The words “first” and “twentieth” are *ordinal* counting. When you are born, it is the beginning of your first year of life, and when you turn 1 year old your first year ends and your second year begins. You are usually described as being “1 year old” for your entire second year, then you turn 2 and your third year begins.

We don’t usually describe our personal ages as being “in the Xth year” because that’s just the way we talk. We do the opposite for centuries: right now we might say that Jesus is “20 centuries old” and won’t turn 21 until the year 2100, but that still means it’s the twenty-first century since his birth.

Anonymous 0 Comments

Unless you are a programmer, most would start counting objects like years and centuries with 1 followed by 2 etc.

Year 1 is therefore the first year of the first century which extends from Year 1 to year 100.

Year 101 is (technically) called the first year of the 2nd century.

Although we sometimes say the new century “began” in 2000, technically the 21st century began in 2001 and will last until 2100.

Anonymous 0 Comments

If you have an 8-month-old child, are they in their 1st year of life or in the 0th a year of life?

Anonymous 0 Comments

Cuz we don’t have the 0th century. Starting counting from 0 could of course make sense, but by now it would feel very odd to quite many people. Year 100 is by the way 99 (full) years from the start of the calendar, since years also start from 1.

Interestingly enough, the widespread use of number 0 is a somewhat recent thing. It has been used in some contexts and it has had some equivalents historically, but for the majority of the world, for the majority of history, zero wasn’t really a very well defined concept in mathematics or record-keeping.

The calendar that our more modern calendars are based on and that started counting years from the (assumed) birth of Jesus was created in the 6th century, by Dionysius Exiguus. He was an Eastern European and European mathematics and records-keeping at the time did not recognize zero. Zero as a number did not exist.

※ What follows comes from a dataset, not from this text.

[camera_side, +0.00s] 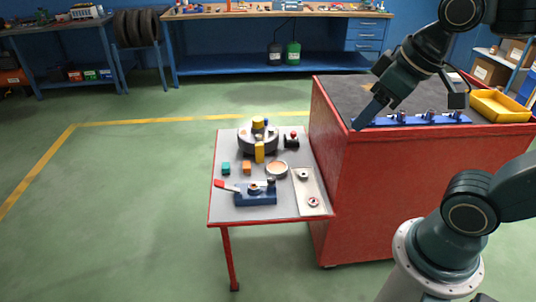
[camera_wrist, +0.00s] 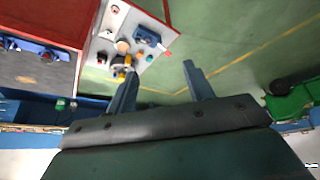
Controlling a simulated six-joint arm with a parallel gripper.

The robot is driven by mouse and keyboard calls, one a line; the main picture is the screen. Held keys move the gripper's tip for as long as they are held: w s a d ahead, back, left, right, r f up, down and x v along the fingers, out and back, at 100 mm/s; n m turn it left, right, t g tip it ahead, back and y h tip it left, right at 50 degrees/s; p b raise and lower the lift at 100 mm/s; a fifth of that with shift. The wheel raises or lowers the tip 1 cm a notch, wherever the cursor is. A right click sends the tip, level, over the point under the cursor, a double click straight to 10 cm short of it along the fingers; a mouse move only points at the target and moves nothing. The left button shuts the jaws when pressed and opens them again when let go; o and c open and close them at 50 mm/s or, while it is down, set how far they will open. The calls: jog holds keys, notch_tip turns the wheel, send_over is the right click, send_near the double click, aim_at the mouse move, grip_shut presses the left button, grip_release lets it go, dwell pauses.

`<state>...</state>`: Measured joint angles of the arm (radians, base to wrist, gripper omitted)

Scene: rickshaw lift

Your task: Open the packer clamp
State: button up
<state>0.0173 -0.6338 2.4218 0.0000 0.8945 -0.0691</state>
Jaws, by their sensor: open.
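A blue clamp-like block (camera_side: 262,198) with a pale lever ending in a red grip (camera_side: 226,185) sits near the front of the small grey-topped table; I take it for the packer clamp. Its lever points left and lies low; I cannot tell whether the clamp is open or shut. In the wrist view the blue block (camera_wrist: 148,37) and its red grip (camera_wrist: 167,53) show at upper middle. My gripper (camera_side: 358,122) is above the left edge of the red cabinet, well apart from the block. In the wrist view my gripper (camera_wrist: 160,70) has its fingers spread with nothing between them.
The small table (camera_side: 228,153) also holds a round dark fixture (camera_side: 246,143) with yellow parts, teal (camera_side: 226,168) and orange (camera_side: 247,167) blocks, a round dish (camera_side: 277,170) and a pale tray (camera_side: 312,185). A blue rail (camera_side: 415,119) and yellow bin (camera_side: 500,105) lie on the red cabinet (camera_side: 370,190).

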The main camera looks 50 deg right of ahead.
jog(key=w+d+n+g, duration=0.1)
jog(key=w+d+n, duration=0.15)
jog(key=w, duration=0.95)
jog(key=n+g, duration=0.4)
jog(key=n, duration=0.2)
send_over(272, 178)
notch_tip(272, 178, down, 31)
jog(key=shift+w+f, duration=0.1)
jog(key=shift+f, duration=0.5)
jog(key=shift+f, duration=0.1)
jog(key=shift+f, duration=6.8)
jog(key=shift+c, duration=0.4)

How you are supposed the read those years is more like this: “We’re now living in the _first year_ since the birth of Jesus”. These are ordinal numerals. Think _first_, _second_, _third_. While cardinal numbers, which represent quantity or the amount of something, are the likes of _one_, _two_, _three_.

Anonymous 0 Comments

Your 1st year (the year following your birth) ENDS with your 1st birthday.

If you are 24 and 3 months old, then you have already lived 24 years and are now in the process of living your 25th year.

The centuries work the same way. The 21st century will END with 2100.

This can feel a bit confusing, which is why many mathematicians and programmers begin lists with the “0th” element rather than the “1st”. It’s a mental shift that fixes a lot of these weird confusions.

Anonymous 0 Comments

Imagine you have 10 apples. You eat 10 apples. Then you say “I have eaten 10 apples”. Ten whole apples makes a nice 10 and the tenth apple was still in the first 10 you are going to eat that day. Then you take another apple. It’s the eleventh apple. It’s the first apple towards second ten you are going to eat that day.

So how many tens of apples you have eaten before your belly starts hurting after eleventh apple? One ten and then started another set of ten-apples. So you are already within the second ten.

Same with hours, same with years. When the midnight strikes and it’s a New Years party of year “1900”, it means that 1900 years have already passed since we started using this counting system. But when the first second after midnight strikes, it’s already one second into a year 1901. You celebrate when the whole year passes.

Right now we say “it’s a year 2023”. But in reality it means 2023 years have passed since we started using this counting system (birth of Christ) and it’s actually a year 2024th. We are 7 months and 14 days into a year 2024 and on Dec 31st, 2023, 00:00 it will have been 2024 years since we started counting. 00:01 will be one second into the year 2025th, but we will be saying “it’s a year 2024”. However, clocks always say it’s a new year at 00:00 hours. Because a fraction of a second makes it already in the past.

Anonymous 0 Comments

Year 0-99 is the first century.

Year 100-199 is the second century.

Year 200-299 is the third century.

So year 200 = 3rd century, not the 2nd.